Produção de eletrodomésticos encolheu 22,9% no primeiro trimestre


Com fim do IPI reduzido e juro alto, setor tem 12 meses seguidos de perdas


Na crise da indústria brasileira, o setor de eletrodomésticos é um dos mais afetados. A produção caiu 22,9% no primeiro trimestre do ano - para um recuo de 5,9% da indústria geral - diante da menor confiança do consumidor e a piora do mercado de trabalho. O setor amarga quatro trimestres seguidos de perdas na comparação com igual período do ano anterior, segundo dados da Pesquisa Industrial Mensal do IBGE.


O desempenho nos três primeiros meses de 2015 indica uma deterioração, já que no ano passado a produção de eletrodomésticos teve queda de 1,6%. O movimento segue a tendência observada na produção de automóveis, que recuou 16,1% no primeiro trimestre - a sétima taxa negativa frente a igual trimestre do ano anterior. Na categoria bens de consumo duráveis, a perda foi de 15,8% no primeiro trimestre, a quarta taxa negativa.


- O setor sofre desde a retirada dos incentivos do IPI menor. O baixo nível de confiança do consumidor e o mercado de trabalho mais restrito atingem em cheio os bens de consumo duráveis. É um setor mais sensível ao crédito, tanto pelo encarecimento como pelo acesso mais restrito - afirma o gerente da Coordenação de Indústria do IBGE, André Luiz Macedo, responsável pela pesquisa.


Na chamada linha branca - grupo que inclui geladeiras, condicionador de ar, fogão e lavadora de roupa -, o recuo foi de 7,7%. É o segundo trimestre seguido de queda, frente a igual trimestre do ano anterior. Já na linha marrom - que reúne televisões e aparelhos de som, por exemplo - a queda foi maior, de 36,2%. Nesse caso, no entanto, o resultado é influenciado principalmente por causa da base de comparação elevada.

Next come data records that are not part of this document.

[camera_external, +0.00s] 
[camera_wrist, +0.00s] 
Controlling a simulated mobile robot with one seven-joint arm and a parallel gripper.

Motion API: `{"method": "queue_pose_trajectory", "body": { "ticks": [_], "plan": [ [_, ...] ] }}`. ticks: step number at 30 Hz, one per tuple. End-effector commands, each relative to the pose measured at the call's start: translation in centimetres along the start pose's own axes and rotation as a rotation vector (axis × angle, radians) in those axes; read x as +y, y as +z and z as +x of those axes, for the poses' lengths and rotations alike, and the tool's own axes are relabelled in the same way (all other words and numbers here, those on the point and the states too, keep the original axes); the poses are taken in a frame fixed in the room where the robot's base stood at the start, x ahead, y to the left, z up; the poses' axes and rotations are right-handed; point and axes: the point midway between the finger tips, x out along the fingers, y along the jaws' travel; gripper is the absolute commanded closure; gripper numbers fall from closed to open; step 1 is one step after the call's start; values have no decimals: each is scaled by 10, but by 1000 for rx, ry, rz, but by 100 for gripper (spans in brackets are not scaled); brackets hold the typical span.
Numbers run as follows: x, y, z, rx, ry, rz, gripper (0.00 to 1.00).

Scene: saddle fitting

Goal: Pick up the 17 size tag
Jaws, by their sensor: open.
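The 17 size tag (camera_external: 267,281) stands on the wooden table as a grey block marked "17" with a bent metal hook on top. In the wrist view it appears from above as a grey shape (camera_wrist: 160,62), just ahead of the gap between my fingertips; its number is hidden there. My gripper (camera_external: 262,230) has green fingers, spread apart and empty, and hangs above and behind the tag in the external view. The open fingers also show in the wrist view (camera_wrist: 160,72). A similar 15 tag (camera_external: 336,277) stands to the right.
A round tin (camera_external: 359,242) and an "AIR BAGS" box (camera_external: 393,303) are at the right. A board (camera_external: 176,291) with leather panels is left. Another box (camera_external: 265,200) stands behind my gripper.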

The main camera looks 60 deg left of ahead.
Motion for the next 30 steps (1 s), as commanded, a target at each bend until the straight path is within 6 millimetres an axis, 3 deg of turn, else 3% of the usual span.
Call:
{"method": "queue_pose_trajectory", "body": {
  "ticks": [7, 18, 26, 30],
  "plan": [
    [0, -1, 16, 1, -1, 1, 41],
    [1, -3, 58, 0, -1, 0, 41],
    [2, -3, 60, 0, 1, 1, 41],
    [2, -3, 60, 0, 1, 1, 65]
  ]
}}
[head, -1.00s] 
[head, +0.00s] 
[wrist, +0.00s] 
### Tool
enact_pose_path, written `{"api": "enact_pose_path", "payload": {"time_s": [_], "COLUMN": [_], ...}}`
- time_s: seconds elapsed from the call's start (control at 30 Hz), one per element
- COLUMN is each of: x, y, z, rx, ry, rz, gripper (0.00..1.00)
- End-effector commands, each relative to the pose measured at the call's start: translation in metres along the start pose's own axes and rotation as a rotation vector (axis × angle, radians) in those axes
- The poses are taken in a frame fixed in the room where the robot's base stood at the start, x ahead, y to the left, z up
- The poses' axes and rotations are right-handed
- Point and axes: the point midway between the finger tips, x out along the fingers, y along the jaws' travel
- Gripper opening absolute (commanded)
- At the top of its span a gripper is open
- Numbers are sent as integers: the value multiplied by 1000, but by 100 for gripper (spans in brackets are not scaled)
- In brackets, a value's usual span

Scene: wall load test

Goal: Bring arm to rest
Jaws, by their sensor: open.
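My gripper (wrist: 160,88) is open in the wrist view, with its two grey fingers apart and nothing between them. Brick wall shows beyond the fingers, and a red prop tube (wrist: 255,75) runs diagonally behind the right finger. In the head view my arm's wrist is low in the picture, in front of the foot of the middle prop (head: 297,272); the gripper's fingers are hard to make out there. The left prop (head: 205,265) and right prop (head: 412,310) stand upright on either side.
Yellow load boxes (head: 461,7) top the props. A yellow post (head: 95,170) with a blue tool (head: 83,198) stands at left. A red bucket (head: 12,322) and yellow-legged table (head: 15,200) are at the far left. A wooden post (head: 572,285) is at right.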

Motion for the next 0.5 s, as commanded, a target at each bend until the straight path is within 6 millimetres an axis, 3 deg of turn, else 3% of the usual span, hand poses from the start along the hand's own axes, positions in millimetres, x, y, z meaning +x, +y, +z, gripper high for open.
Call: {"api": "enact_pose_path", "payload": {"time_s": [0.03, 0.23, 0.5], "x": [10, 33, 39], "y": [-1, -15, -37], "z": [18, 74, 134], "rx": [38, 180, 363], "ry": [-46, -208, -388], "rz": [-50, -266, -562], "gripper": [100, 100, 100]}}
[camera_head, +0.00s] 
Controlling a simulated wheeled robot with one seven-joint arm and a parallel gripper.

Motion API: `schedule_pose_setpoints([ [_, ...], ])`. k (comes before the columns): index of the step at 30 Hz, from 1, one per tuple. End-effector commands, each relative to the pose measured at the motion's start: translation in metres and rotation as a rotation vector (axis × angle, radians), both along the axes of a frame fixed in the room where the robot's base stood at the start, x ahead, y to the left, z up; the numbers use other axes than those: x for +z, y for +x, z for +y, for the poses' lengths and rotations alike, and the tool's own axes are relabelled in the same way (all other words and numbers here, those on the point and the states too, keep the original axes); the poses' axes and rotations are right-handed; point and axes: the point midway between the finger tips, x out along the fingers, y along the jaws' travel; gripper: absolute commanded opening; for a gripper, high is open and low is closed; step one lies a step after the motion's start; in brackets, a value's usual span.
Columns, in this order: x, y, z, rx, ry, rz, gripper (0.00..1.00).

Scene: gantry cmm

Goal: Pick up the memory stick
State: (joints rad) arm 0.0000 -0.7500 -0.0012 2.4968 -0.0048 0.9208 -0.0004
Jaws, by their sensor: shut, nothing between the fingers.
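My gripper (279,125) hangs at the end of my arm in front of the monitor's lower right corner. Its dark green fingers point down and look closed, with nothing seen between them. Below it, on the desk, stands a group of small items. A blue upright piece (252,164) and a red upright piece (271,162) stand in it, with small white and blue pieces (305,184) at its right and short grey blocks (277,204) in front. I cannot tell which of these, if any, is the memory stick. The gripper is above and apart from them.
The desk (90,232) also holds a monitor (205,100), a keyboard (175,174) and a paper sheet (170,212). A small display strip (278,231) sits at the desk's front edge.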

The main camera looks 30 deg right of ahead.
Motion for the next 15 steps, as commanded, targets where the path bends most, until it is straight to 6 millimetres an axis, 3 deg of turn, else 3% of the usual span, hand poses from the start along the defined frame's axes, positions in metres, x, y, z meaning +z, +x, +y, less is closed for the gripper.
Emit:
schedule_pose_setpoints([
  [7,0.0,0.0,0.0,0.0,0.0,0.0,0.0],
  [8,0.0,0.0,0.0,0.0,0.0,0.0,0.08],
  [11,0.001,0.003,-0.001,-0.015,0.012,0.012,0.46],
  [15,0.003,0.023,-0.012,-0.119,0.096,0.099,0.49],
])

O início de 2014 foi de forte aumento na produção de TVs por causa da Copa do Mundo.


FÁBRICA NO CEARÁ CORTA GASTOS


O segmento de móveis também caiu 6,6% entre janeiro e março de 2015, frente a igual período do ano passado, a quinta taxa negativa seguida. O único grupo dentro de eletrodomésticos no campo positivo é o de outros eletrodomésticos - formado por eletroportáteis como batedeiras e liquidificador, por exemplo -, com alta de 9,9%.


- O setor de eletrodomésticos vinha de um forte crescimento desde 2008. Com a melhora nos salários e no emprego, as pessoas foram às compras, apesar do juro elevado. Mas o setor começou a dar sinais de esgotamento no ano passado, e agora a tendência é claramente de enfraquecimento. Com endividamento das famílias e o mercado de trabalho afetado, o consumidor deixa de ir às compras - diz o economista da GO Associados Fabio Silveira.


Os números do IBGE refletem o dia a dia da realidade na indústria de bens de consumo duráveis no país. Na Esmaltec - que fabrica fogões, refrigeradores e máquinas de lavar roupa em Maracanaú, no Ceará -, foi preciso recorrer a cortes de despesas para se adequar ao novo momento, o que inclui demissões no primeiro trimestre do ano, cujo número total não é revelado.


- Entendemos que as medidas já implementadas na economia, e outras que ainda serão, afetaram e afetarão tanto o bolso do consumidor como a confiança dele, o que poderá afetar também o desejo de consumo. Além disso, a queda de emprego que já está acontecendo restringirá o consumo - afirma o gerente de marketing da Esmaltec, Marcelo Campos Pinto.


Fabio Silveira, da GO Associados, estima que o setor levará pelo menos um ano para reagir à crise. Ele lembra que as taxas do segmento tendem a ser maiores que a do PIB, seja no momento de alta ou de queda.